Extract the run of lines that starts at the top of the records below and ends at the line with "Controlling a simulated", keeping both ends and excluding pictures.

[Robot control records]
[Begin]
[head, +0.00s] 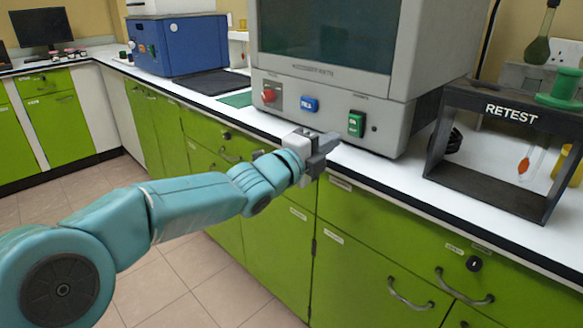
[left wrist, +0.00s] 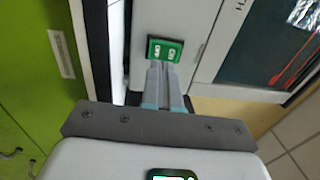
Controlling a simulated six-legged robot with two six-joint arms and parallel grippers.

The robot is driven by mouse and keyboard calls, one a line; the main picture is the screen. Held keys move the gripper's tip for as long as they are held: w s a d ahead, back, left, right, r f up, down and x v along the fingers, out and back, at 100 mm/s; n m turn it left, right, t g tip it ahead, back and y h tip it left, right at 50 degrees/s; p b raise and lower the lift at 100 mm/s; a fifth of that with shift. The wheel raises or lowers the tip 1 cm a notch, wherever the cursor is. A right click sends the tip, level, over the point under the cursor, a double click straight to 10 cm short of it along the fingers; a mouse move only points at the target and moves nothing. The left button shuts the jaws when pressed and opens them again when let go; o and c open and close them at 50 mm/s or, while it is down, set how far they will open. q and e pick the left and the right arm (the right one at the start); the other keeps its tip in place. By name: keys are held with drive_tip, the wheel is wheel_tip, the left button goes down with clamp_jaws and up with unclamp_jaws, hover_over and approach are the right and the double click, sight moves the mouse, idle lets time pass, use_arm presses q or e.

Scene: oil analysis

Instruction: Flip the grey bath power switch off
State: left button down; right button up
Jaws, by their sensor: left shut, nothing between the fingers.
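The grey bath (head: 330,85) is a large grey machine with a dark window, standing on the white counter. Its lower front panel carries a green rocker switch (head: 356,123) at the right, with a small label above too small to read. My left gripper (head: 330,141) is in front of that panel, just left of and below the green switch. Its fingers are shut and empty. In the left wrist view the shut fingertips (left wrist: 158,66) point at the green switch (left wrist: 165,49), close to its edge; I cannot tell if they touch. My right gripper is not in view.
A red knob (head: 268,95) and a blue button (head: 309,104) sit left on the same panel. A black RETEST rack (head: 490,180) stands to the right on the counter. A blue box (head: 180,45) stands further left. Green cabinets (head: 265,240) lie below the counter edge.

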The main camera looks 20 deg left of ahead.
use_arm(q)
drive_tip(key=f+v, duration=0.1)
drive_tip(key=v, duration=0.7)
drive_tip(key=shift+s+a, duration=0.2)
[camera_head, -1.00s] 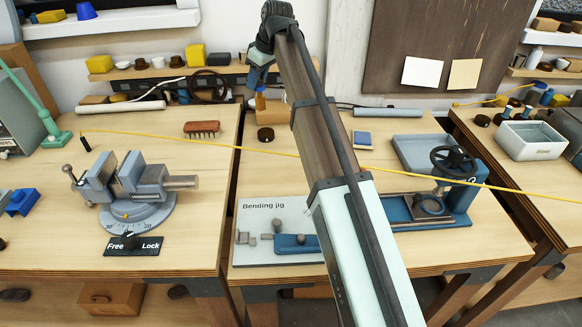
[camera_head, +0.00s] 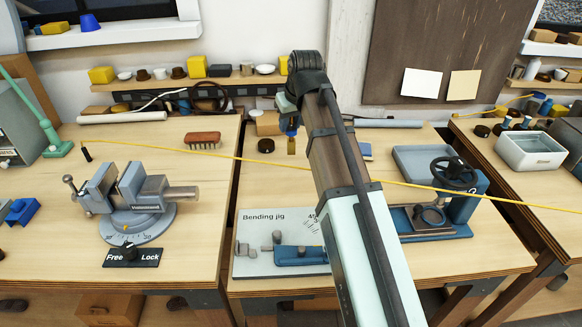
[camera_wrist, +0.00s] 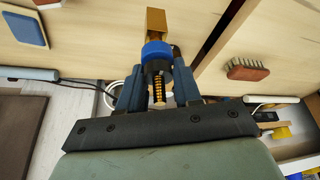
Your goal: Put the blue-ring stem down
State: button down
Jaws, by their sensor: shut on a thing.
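The blue-ring stem (camera_wrist: 157,50) is held between the two fingers of my gripper (camera_wrist: 157,66) in the wrist view. It has a blue collar, a brass block at one end and a threaded brass part between the fingers. In the head view the stem's brass end (camera_head: 291,146) points down over the back of the middle bench (camera_head: 250,185). My gripper (camera_head: 289,124) is partly hidden there by my arm. The stem looks clear of the bench top, but I cannot tell its exact height.
A round black piece (camera_head: 265,145) lies just left of the stem. A brush (camera_head: 203,138) and a vise (camera_head: 140,195) are on the left bench. The bending jig (camera_head: 300,255) and a blue press (camera_head: 462,195) are nearer. A yellow cord (camera_head: 232,156) crosses the view.

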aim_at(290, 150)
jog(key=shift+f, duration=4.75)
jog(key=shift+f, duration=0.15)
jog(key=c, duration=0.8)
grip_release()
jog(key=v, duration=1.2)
[End]
■ WRITTEN ANSWER ■
[head, +0.00s] 
[left wrist, +0.00s] 
Controlling a simulated six-legged robot with two six-joint arms and parallel grippers.

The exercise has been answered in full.